_EXERCISE DETAILS_:
Can you restate the records below word for word?

____

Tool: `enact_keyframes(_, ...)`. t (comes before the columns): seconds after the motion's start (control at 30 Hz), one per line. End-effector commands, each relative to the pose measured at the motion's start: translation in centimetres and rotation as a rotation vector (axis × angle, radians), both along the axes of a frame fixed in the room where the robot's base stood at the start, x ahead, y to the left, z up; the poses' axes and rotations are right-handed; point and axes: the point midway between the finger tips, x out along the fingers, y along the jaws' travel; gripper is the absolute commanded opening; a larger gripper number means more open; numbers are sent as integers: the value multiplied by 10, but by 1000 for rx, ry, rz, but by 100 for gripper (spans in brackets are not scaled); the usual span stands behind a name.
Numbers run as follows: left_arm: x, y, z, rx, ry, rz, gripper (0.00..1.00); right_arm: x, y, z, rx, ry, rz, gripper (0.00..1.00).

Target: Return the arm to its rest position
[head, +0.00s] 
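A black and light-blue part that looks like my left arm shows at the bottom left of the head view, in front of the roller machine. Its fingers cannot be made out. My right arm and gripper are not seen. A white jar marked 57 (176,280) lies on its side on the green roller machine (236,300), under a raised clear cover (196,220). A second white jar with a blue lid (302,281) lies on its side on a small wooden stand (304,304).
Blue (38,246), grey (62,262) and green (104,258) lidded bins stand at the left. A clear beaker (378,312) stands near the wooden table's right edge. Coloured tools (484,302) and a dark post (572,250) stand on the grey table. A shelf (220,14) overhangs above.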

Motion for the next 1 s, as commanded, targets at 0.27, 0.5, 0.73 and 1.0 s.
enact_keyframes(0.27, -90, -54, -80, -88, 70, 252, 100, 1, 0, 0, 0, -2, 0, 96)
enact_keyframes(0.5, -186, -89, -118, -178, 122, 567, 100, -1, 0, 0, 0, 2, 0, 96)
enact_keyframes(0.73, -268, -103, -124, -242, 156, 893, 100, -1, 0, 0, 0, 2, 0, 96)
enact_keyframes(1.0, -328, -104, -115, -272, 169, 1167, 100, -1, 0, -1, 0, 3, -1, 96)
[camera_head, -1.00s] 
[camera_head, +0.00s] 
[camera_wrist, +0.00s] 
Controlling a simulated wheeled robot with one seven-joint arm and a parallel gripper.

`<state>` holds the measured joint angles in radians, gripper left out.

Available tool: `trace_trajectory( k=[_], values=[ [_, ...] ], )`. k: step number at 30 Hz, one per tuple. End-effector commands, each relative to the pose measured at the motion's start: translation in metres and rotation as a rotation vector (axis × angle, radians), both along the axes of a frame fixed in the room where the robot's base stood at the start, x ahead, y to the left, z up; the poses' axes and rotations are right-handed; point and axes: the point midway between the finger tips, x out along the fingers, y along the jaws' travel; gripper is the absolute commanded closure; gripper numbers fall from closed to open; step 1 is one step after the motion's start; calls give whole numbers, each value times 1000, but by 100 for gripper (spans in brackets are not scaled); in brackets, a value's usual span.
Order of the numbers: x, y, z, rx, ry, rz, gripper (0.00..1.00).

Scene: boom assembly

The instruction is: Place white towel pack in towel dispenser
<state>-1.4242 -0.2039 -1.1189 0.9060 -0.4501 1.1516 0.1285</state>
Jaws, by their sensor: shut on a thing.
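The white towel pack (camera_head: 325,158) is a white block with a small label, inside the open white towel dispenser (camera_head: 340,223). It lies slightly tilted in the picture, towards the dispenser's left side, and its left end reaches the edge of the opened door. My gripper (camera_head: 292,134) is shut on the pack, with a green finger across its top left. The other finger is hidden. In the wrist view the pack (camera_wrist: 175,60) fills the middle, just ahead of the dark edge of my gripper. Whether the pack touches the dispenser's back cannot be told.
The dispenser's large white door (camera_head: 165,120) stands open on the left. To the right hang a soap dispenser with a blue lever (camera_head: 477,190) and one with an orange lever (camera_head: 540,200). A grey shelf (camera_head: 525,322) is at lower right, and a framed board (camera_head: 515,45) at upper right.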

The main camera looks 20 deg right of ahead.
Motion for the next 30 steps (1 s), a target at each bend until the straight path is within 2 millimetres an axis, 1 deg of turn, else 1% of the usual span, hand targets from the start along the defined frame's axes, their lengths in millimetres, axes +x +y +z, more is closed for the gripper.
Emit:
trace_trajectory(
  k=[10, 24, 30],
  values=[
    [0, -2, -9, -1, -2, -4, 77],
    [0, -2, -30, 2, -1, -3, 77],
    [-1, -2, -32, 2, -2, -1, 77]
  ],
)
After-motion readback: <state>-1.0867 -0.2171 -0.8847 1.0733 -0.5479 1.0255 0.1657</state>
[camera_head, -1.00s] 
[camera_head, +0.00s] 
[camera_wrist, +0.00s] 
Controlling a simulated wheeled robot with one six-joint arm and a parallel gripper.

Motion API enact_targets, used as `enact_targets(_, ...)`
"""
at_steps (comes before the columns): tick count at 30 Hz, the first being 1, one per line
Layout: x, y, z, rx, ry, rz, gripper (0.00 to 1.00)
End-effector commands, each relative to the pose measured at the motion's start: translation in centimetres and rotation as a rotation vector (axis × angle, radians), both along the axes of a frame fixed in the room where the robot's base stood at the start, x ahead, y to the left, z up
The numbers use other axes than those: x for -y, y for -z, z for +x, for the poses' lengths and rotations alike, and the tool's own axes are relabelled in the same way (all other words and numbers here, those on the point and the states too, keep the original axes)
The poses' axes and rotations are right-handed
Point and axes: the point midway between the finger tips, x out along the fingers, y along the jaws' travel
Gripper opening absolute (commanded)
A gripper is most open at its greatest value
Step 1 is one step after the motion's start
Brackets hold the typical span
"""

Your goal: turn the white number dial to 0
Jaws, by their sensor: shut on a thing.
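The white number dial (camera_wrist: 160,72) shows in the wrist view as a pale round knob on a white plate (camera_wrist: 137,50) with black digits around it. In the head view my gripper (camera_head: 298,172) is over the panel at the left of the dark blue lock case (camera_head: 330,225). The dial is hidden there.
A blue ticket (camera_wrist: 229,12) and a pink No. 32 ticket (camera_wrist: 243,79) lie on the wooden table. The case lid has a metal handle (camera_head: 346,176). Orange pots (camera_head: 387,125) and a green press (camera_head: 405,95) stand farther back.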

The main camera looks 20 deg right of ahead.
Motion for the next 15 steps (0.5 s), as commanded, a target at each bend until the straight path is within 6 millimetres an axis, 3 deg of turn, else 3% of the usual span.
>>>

____

_SOLUTION FOR THIS TASK_:
Tool: `enact_keyframes(_, ...)`. t (comes before the columns): seconds after the motion's start (control at 30 Hz), one per line. End-effector commands, each relative to the pose measured at the motion's start: translation in centimetres and rotation as a rotation vector (axis × angle, radians), both along the axes of a frame fixed in the room where the robot's base stood at the start, x ahead, y to the left, z up; the poses' axes and rotations are right-handed; point and axes: the point midway between the finger tips, x out along the fingers, y along the jaws' travel; gripper is the absolute commanded opening; a larger gripper number means more open; numbers are sent as integers: the value multiplied by 10, but by 1000 for rx, ry, rz, but by 100 for gripper (spans in brackets are not scaled); the usual span stands behind a name.
Numbers run as follows: left_arm: x, y, z, rx, ry, rz, gripper (0.00..1.00); right_arm: x, y, z, rx, ry, rz, gripper (0.00..1.00).

Target: Return the arm to its rest position
[head, +0.00s] 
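A black and light-blue part that looks like my left arm shows at the bottom left of the head view, in front of the roller machine. Its fingers cannot be made out. My right arm and gripper are not seen. A white jar marked 57 (176,280) lies on its side on the green roller machine (236,300), under a raised clear cover (196,220). A second white jar with a blue lid (302,281) lies on its side on a small wooden stand (304,304).
Blue (38,246), grey (62,262) and green (104,258) lidded bins stand at the left. A clear beaker (378,312) stands near the wooden table's right edge. Coloured tools (484,302) and a dark post (572,250) stand on the grey table. A shelf (220,14) overhangs above.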

Motion for the next 1 s, as commanded, targets at 0.27, 0.5, 0.73 and 1.0 s.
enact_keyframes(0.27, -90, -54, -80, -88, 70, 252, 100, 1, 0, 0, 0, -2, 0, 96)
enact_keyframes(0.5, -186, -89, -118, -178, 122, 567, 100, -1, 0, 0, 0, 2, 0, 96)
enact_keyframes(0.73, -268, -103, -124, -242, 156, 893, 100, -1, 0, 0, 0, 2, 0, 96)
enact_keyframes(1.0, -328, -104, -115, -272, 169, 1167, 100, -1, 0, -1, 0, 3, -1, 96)
[camera_head, -1.00s] 
[camera_head, +0.00s] 
[camera_wrist, +0.00s] 
Controlling a simulated wheeled robot with one seven-joint arm and a parallel gripper.

`<state>` holds the measured joint angles in radians, gripper left out.

Available tool: `trace_trajectory( k=[_], values=[ [_, ...] ], )`. k: step number at 30 Hz, one per tuple. End-effector commands, each relative to the pose measured at the motion's start: translation in metres and rotation as a rotation vector (axis × angle, radians), both along the axes of a frame fixed in the room where the robot's base stood at the start, x ahead, y to the left, z up; the poses' axes and rotations are right-handed; point and axes: the point midway between the finger tips, x out along the fingers, y along the jaws' travel; gripper is the absolute commanded closure; gripper numbers fall from closed to open; step 1 is one step after the motion's start; calls give whole numbers, each value times 1000, but by 100 for gripper (spans in brackets are not scaled); in brackets, a value's usual span.
Order of the numbers: x, y, z, rx, ry, rz, gripper (0.00..1.00).

Scene: boom assembly

The instruction is: Place white towel pack in towel dispenser
<state>-1.4242 -0.2039 -1.1189 0.9060 -0.4501 1.1516 0.1285</state>
Jaws, by their sensor: shut on a thing.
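The white towel pack (camera_head: 325,158) is a white block with a small label, inside the open white towel dispenser (camera_head: 340,223). It lies slightly tilted in the picture, towards the dispenser's left side, and its left end reaches the edge of the opened door. My gripper (camera_head: 292,134) is shut on the pack, with a green finger across its top left. The other finger is hidden. In the wrist view the pack (camera_wrist: 175,60) fills the middle, just ahead of the dark edge of my gripper. Whether the pack touches the dispenser's back cannot be told.
The dispenser's large white door (camera_head: 165,120) stands open on the left. To the right hang a soap dispenser with a blue lever (camera_head: 477,190) and one with an orange lever (camera_head: 540,200). A grey shelf (camera_head: 525,322) is at lower right, and a framed board (camera_head: 515,45) at upper right.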

The main camera looks 20 deg right of ahead.
Motion for the next 30 steps (1 s), a target at each bend until the straight path is within 2 millimetres an axis, 1 deg of turn, else 1% of the usual span, hand targets from the start along the defined frame's axes, their lengths in millimetres, axes +x +y +z, more is closed for the gripper.
Emit:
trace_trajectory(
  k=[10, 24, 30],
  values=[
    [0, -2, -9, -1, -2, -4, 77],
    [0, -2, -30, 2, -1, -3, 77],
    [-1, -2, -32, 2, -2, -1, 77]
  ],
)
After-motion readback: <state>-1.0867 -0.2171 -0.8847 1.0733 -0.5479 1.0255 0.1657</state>
[camera_head, -1.00s] 
[camera_head, +0.00s] 
[camera_wrist, +0.00s] 
Controlling a simulated wheeled robot with one six-joint arm and a parallel gripper.

Motion API enact_targets, used as `enact_targets(_, ...)`
"""
at_steps (comes before the columns): tick count at 30 Hz, the first being 1, one per line
Layout: x, y, z, rx, ry, rz, gripper (0.00 to 1.00)
End-effector commands, each relative to the pose measured at the motion's start: translation in centimetres and rotation as a rotation vector (axis × angle, radians), both along the axes of a frame fixed in the room where the robot's base stood at the start, x ahead, y to the left, z up
The numbers use other axes than those: x for -y, y for -z, z for +x, for the poses' lengths and rotations alike, and the tool's own axes are relabelled in the same way (all other words and numbers here, those on the point and the states too, keep the original axes)
The poses' axes and rotations are right-handed
Point and axes: the point midway between the finger tips, x out along the fingers, y along the jaws' travel
Gripper opening absolute (commanded)
A gripper is most open at its greatest value
Step 1 is one step after the motion's start
Brackets hold the typical span
"""

Your goal: turn the white number dial to 0
Jaws, by their sensor: shut on a thing.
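The white number dial (camera_wrist: 160,72) shows in the wrist view as a pale round knob on a white plate (camera_wrist: 137,50) with black digits around it. In the head view my gripper (camera_head: 298,172) is over the panel at the left of the dark blue lock case (camera_head: 330,225). The dial is hidden there.
A blue ticket (camera_wrist: 229,12) and a pink No. 32 ticket (camera_wrist: 243,79) lie on the wooden table. The case lid has a metal handle (camera_head: 346,176). Orange pots (camera_head: 387,125) and a green press (camera_head: 405,95) stand farther back.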

The main camera looks 20 deg right of ahead.
Motion for the next 15 steps (0.5 s), as commanded, a target at each bend until the straight path is within 6 millimetres an axis, 3 deg of turn, else 3% of the usual span.
>>>

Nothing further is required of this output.